The noble Lord, Lord Stallard, asked about missing persons in Cyprus. The position is that the UN intercommunal committee on missing persons resumed its work under its new Swiss chairman about 18 months ago. We understand that it is making progress. Certainly it is the best vehicle for this problem. We believe that a separate intervention by Her Majesty's Government with any party would risk cutting across the committee's work; though if the Secretary-General and the whole committee asked for our help we would of course be ready to do what we could. The problems are formidable. As in so many other areas, progress essentially depends on the will of both parties to achieve it.

I think we all agree that the situation in Cyprus is tragic and wasteful. There is an undesirable and unnecessary division of the island. This complicates the political situation in the eastern Mediterranean.
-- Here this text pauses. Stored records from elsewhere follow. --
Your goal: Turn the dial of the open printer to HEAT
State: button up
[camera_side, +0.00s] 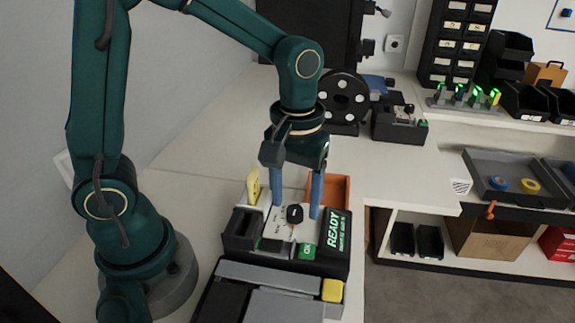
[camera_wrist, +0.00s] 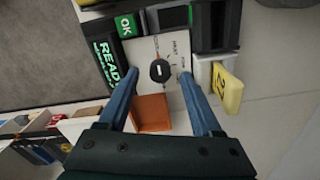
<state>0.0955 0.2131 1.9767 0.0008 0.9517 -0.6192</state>
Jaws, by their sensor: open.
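The open printer (camera_side: 337,264) stands on the bench with a green-lettered READY display and a green OK button (camera_side: 307,251). Its white panel (camera_side: 277,223) carries a round black dial (camera_side: 295,214) with a white mark. In the wrist view my gripper (camera_wrist: 158,75) shows gaps between the fingertips and the dial. Whether the fingertips touch the panel is unclear.
A yellow tag (camera_side: 253,185) stands at the printer's back left, and an orange bin (camera_side: 338,188) is behind it. A dark spool (camera_side: 343,100) and another small device (camera_side: 399,125) stand farther back.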

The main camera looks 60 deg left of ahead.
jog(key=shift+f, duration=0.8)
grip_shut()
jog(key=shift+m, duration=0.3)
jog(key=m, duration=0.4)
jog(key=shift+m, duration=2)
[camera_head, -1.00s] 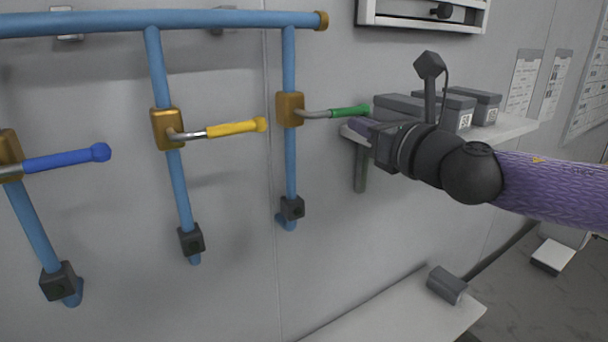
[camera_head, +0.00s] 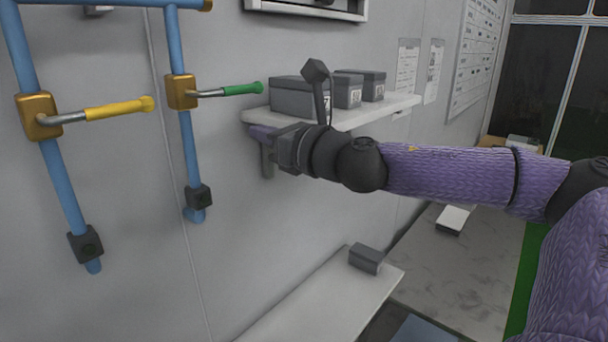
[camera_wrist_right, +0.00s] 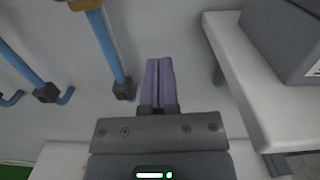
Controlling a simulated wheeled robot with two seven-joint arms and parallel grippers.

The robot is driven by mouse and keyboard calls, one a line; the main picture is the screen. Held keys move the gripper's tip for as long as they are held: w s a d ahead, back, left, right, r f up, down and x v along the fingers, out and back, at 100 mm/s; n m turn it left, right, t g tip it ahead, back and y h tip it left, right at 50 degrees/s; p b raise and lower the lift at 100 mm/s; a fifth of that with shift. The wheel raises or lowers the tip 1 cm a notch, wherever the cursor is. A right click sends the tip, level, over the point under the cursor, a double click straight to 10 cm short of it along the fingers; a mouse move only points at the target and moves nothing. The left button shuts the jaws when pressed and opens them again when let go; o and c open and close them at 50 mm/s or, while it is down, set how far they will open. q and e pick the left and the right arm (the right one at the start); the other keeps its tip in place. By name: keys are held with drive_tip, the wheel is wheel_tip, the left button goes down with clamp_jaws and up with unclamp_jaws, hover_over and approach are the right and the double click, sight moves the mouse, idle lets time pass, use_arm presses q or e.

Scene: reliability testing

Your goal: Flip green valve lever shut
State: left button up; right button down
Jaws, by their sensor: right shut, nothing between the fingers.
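The green valve lever (camera_head: 243,89) sticks out to the right, roughly level, from a brass valve body (camera_head: 181,92) on a blue vertical pipe (camera_head: 188,140) in the head view. My right gripper (camera_head: 256,131) is below and slightly right of the green handle's tip, apart from it, in front of the wall under the shelf. In the right wrist view its two purple fingers (camera_wrist_right: 159,82) lie together with nothing between them. That view shows the lower part of a brass body at its top edge, but not the green handle. My left gripper is not in view.
A yellow lever (camera_head: 119,109) sticks out from the pipe to the left. A white shelf (camera_head: 396,106) with grey boxes (camera_head: 299,97) is just above and right of my right gripper. A low white surface (camera_head: 322,307) with a grey block (camera_head: 365,259) stands below.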

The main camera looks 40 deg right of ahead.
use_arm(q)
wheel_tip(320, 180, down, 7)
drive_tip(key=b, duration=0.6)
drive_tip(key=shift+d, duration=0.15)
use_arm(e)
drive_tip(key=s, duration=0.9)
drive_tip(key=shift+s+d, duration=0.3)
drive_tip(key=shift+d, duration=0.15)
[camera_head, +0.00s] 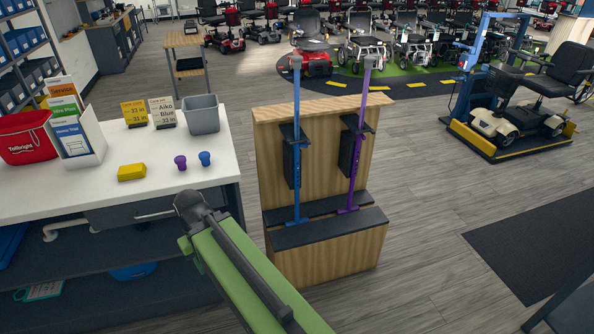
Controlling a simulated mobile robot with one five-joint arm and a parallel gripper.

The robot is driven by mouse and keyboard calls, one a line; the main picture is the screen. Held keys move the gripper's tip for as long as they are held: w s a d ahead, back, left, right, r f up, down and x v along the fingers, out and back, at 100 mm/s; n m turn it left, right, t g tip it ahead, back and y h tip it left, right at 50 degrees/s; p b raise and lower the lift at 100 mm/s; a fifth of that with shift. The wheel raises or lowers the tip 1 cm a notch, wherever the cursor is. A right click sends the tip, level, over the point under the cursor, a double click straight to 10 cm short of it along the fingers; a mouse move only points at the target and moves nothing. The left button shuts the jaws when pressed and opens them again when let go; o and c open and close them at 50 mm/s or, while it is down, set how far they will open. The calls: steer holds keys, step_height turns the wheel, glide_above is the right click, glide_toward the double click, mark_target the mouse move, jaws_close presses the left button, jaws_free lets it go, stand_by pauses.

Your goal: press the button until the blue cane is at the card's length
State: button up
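A blue cane (297,150) stands upright at the left of a wooden rack. A purple cane (357,140) stands to its right. Each passes a black holder and has its foot on a dark ledge. A pale card (162,111) on the white counter seems to read "Aiko Blue 33 in". A yellow card (134,113) stands beside it. A blue knob (204,158) and a purple knob (180,162) sit near the counter's edge; I cannot tell if either is the button. My green arm reaches up from the bottom, its dark end (190,202) at the counter's front edge; its fingers are not clear.
The counter (105,185) also holds a yellow block (131,172), a grey bin (201,113), a brochure box (85,138) and a red tub (27,138). The wooden rack (335,250) stands right of my arm. Floor is open right of the rack.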

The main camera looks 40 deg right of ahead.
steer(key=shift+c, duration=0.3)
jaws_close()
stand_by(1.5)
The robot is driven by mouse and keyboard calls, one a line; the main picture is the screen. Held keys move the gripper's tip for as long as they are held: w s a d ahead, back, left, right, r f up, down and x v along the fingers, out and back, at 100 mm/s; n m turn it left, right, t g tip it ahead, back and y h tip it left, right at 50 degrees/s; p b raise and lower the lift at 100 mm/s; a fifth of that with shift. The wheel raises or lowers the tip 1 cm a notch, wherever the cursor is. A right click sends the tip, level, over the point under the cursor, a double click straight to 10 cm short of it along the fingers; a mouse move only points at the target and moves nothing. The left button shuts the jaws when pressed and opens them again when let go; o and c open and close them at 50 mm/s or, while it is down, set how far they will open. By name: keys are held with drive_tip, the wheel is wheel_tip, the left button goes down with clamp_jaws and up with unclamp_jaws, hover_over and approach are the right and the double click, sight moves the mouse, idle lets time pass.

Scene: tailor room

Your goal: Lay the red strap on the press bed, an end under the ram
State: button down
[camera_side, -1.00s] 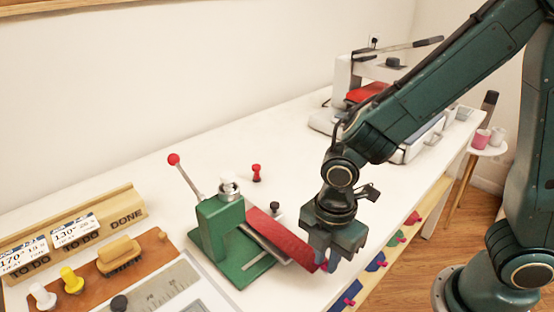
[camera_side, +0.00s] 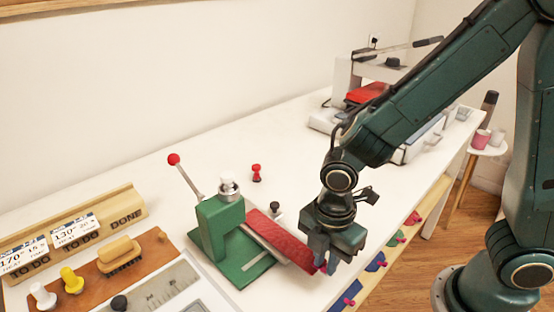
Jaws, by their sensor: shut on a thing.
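The red strap (camera_side: 280,238) runs slantwise from the green press to my gripper. Its upper left end is at the press, beside the column and below the ram; the column partly hides that end, so I cannot tell exactly how far under it reaches. The green press (camera_side: 220,222) has a metal ram (camera_side: 229,188) on top and a lever with a red knob (camera_side: 173,159). Its bed (camera_side: 240,272) lies low at the front, with a pale slot. My gripper (camera_side: 326,266) points down and is shut on the strap's lower right end, near the table's front edge.
A red peg (camera_side: 256,173) and a small dark-topped knob (camera_side: 276,209) stand behind the strap. A brown board with a brush (camera_side: 119,255) and stamps lies at left. A white heat press (camera_side: 345,85) stands at the back right. The table's middle back is clear.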

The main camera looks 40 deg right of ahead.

It fuels Greek/Turkish disagreements; it runs counter to British interests and those of our NATO allies. All parties say they want a settlement; so does the international community in the United Nations. With sufficient political will on both sides, we believe a settlement is attainable. The present situation has gone on for far too long. The UN Secretary-General is working hard with the parties to achieve a settlement. We are doing all that we can to help. I am sure your Lordships will continue to support that objective.

8.9 p.m.

Lord Willis

My Lords, it is not the custom in these debates for the mover of the Motion to reply to speeches, much as I should like to reply to some of them. However, I want to thank all noble Lords for participating in what I think has been a very useful debate. In particular I thank the noble Lord, Lord Caradon, for his very moving and sincere speech. Nothing that I or other speakers said earlier detracts from his vision, which we all share, of a united and peaceful Cyprus at some time. We may differ about how that may come about but we share the dream. I beg leave to withdraw the Motion for Papers.

Motion for Papers, by leave, withdrawn.